• _Your objective_: Hand back each line, unchanged, from the top down to the line where "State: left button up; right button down" sits.

-- begin Working data --

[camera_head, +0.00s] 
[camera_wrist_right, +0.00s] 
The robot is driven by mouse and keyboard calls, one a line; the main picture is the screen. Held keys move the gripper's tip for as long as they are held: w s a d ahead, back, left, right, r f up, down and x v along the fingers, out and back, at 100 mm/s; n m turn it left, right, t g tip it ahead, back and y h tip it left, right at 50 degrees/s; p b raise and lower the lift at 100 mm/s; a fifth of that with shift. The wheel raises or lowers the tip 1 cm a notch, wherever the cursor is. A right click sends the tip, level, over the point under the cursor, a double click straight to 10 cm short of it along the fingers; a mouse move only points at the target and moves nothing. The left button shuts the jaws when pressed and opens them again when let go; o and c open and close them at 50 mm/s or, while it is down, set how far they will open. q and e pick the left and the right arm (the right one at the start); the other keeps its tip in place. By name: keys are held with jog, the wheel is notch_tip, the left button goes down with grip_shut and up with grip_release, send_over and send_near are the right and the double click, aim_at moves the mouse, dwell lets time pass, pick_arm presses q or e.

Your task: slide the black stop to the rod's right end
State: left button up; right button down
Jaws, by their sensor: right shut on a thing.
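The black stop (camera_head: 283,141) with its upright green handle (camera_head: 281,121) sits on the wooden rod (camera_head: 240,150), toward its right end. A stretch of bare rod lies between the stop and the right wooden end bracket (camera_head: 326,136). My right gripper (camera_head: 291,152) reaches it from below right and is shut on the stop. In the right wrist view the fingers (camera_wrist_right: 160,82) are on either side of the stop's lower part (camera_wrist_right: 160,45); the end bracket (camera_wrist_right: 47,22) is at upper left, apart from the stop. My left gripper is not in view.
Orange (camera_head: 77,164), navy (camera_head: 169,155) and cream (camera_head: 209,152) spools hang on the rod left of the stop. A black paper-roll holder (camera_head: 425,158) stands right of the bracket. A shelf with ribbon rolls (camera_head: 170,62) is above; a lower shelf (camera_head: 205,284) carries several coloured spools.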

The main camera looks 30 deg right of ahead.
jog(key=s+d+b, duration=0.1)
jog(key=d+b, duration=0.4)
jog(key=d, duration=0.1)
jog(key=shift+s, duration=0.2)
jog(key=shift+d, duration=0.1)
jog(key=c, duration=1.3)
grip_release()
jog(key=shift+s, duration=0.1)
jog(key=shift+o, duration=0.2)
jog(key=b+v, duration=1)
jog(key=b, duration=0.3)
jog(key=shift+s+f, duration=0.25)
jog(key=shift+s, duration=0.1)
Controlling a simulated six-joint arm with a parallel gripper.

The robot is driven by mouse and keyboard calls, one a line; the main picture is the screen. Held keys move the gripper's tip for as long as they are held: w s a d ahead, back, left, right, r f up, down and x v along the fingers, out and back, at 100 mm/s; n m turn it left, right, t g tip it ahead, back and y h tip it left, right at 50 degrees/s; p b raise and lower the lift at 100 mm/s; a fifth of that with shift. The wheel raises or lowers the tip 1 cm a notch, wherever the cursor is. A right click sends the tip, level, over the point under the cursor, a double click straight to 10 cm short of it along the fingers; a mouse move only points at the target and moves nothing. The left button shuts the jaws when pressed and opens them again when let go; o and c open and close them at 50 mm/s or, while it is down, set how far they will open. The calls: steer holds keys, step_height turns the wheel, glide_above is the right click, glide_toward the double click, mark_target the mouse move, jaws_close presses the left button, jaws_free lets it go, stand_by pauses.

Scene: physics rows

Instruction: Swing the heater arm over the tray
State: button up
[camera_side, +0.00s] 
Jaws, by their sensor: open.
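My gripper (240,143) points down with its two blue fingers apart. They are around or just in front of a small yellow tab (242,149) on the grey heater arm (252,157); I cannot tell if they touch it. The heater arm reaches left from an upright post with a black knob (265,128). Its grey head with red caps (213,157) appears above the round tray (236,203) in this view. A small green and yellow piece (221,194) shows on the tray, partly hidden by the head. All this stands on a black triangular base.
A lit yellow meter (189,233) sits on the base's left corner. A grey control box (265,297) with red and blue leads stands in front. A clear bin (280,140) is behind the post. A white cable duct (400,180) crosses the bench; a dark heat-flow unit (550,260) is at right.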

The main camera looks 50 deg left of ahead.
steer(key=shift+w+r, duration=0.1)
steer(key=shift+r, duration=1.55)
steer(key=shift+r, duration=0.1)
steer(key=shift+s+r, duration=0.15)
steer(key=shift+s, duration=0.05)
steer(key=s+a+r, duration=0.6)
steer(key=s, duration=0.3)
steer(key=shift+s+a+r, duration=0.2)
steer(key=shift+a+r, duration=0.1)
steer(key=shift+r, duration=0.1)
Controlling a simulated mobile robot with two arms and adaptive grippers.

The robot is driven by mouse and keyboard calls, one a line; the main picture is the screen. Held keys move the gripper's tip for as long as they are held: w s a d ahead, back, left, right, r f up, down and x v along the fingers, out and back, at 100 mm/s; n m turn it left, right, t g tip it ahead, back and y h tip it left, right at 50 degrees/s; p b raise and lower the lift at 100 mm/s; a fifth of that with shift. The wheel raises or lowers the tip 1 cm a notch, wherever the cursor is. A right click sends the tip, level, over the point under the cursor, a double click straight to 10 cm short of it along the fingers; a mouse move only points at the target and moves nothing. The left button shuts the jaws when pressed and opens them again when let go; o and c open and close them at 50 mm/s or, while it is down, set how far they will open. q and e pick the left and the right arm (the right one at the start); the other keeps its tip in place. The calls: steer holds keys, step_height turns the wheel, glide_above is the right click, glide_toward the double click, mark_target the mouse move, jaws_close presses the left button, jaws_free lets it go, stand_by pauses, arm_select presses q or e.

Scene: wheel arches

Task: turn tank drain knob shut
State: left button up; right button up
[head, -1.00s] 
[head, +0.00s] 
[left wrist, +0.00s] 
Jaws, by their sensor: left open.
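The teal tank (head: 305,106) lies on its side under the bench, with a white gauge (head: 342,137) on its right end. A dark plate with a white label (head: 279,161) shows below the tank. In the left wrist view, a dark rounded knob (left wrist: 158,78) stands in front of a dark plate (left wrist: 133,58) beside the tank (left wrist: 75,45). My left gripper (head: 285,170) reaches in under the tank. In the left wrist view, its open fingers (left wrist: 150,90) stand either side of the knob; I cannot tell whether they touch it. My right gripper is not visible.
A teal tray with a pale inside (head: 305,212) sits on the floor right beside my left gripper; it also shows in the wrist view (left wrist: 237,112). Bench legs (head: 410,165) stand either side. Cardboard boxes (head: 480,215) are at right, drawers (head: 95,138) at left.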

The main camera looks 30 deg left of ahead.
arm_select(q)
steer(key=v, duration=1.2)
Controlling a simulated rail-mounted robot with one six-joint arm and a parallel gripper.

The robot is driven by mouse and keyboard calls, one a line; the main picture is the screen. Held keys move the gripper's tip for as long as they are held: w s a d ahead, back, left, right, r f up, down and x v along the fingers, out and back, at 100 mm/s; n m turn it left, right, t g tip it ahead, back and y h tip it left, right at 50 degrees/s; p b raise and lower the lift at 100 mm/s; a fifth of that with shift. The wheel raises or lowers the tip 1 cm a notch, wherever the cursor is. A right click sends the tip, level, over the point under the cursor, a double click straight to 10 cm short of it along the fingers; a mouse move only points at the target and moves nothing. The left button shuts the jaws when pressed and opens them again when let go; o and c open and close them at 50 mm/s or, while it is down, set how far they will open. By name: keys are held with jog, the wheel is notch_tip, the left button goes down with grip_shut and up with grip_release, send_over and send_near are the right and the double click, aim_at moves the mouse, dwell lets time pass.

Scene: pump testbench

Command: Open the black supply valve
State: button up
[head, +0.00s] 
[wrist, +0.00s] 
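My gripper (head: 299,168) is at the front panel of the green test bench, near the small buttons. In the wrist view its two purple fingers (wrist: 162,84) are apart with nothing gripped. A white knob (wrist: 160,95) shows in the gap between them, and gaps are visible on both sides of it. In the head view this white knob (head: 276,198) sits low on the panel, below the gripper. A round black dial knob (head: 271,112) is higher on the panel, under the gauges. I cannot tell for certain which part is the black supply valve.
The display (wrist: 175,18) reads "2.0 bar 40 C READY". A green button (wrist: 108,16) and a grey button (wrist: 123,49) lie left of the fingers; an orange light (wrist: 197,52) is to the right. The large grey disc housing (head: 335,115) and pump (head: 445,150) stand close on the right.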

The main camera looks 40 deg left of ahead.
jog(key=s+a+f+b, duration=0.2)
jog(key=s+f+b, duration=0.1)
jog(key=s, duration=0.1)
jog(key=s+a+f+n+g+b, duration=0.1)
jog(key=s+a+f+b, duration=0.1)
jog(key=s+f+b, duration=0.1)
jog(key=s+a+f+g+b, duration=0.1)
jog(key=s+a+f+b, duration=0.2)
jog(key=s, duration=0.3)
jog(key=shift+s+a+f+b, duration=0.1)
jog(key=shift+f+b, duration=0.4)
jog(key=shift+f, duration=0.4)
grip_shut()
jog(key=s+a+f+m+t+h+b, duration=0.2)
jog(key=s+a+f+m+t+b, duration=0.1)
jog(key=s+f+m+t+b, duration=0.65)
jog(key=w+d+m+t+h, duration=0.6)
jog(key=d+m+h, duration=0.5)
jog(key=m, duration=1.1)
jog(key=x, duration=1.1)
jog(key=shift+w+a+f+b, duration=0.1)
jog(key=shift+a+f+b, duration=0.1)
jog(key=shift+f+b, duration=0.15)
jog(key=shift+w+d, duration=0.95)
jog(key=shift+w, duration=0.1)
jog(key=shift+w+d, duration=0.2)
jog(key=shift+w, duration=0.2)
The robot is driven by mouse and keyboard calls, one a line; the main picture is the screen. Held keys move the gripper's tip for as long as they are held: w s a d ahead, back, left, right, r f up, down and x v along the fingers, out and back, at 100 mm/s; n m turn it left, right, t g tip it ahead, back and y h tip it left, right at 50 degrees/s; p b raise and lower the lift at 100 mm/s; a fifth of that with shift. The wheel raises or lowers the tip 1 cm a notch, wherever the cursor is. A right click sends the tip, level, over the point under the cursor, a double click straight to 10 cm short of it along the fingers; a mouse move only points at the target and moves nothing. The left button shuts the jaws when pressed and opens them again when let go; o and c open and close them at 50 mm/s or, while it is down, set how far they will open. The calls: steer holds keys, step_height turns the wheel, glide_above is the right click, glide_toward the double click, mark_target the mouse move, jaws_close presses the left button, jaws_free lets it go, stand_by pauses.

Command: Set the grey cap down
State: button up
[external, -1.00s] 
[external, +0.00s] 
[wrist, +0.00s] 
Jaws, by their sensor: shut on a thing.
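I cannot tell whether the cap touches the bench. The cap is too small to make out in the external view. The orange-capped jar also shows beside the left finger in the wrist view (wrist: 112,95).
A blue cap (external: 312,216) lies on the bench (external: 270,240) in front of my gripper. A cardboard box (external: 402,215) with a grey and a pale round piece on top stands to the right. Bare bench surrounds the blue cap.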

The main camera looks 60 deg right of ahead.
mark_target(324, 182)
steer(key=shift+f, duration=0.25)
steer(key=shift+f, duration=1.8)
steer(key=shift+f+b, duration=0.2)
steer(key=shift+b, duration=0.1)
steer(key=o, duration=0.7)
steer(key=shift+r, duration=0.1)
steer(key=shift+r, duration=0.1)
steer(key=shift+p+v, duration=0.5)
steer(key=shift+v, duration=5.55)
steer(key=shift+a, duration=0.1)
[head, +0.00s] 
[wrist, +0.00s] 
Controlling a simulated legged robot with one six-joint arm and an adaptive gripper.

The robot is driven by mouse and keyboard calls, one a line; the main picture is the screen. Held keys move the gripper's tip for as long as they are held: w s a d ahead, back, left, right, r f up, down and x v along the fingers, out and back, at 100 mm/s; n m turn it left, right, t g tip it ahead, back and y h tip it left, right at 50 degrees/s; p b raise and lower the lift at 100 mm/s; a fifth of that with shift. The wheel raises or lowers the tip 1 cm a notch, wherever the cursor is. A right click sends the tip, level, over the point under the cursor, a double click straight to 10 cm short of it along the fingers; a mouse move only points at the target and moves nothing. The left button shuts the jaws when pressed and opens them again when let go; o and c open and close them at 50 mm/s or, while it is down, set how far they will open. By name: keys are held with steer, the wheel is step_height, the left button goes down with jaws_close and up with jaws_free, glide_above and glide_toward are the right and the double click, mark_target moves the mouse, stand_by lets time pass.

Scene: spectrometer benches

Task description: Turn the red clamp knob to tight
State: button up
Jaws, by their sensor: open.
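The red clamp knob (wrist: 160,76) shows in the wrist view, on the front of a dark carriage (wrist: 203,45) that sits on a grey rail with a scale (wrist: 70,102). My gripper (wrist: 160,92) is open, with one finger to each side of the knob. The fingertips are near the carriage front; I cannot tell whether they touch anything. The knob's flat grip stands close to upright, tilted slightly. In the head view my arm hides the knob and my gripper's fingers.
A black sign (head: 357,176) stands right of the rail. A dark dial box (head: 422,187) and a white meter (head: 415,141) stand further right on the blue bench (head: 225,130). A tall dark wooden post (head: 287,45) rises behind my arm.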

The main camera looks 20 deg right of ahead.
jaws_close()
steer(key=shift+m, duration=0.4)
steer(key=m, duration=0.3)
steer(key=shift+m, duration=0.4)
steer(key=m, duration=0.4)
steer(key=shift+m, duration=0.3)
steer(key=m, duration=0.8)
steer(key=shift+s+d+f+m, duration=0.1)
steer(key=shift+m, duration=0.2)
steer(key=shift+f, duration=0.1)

-- end Working data --

• _Solution for this exercise_:
[camera_head, +0.00s] 
[camera_wrist_right, +0.00s] 
The robot is driven by mouse and keyboard calls, one a line; the main picture is the screen. Held keys move the gripper's tip for as long as they are held: w s a d ahead, back, left, right, r f up, down and x v along the fingers, out and back, at 100 mm/s; n m turn it left, right, t g tip it ahead, back and y h tip it left, right at 50 degrees/s; p b raise and lower the lift at 100 mm/s; a fifth of that with shift. The wheel raises or lowers the tip 1 cm a notch, wherever the cursor is. A right click sends the tip, level, over the point under the cursor, a double click straight to 10 cm short of it along the fingers; a mouse move only points at the target and moves nothing. The left button shuts the jaws when pressed and opens them again when let go; o and c open and close them at 50 mm/s or, while it is down, set how far they will open. q and e pick the left and the right arm (the right one at the start); the other keeps its tip in place. By name: keys are held with jog, the wheel is notch_tip, the left button goes down with grip_shut and up with grip_release, send_over and send_near are the right and the double click, aim_at moves the mouse, dwell lets time pass, pick_arm presses q or e.

Your task: slide the black stop to the rod's right end
State: left button up; right button down

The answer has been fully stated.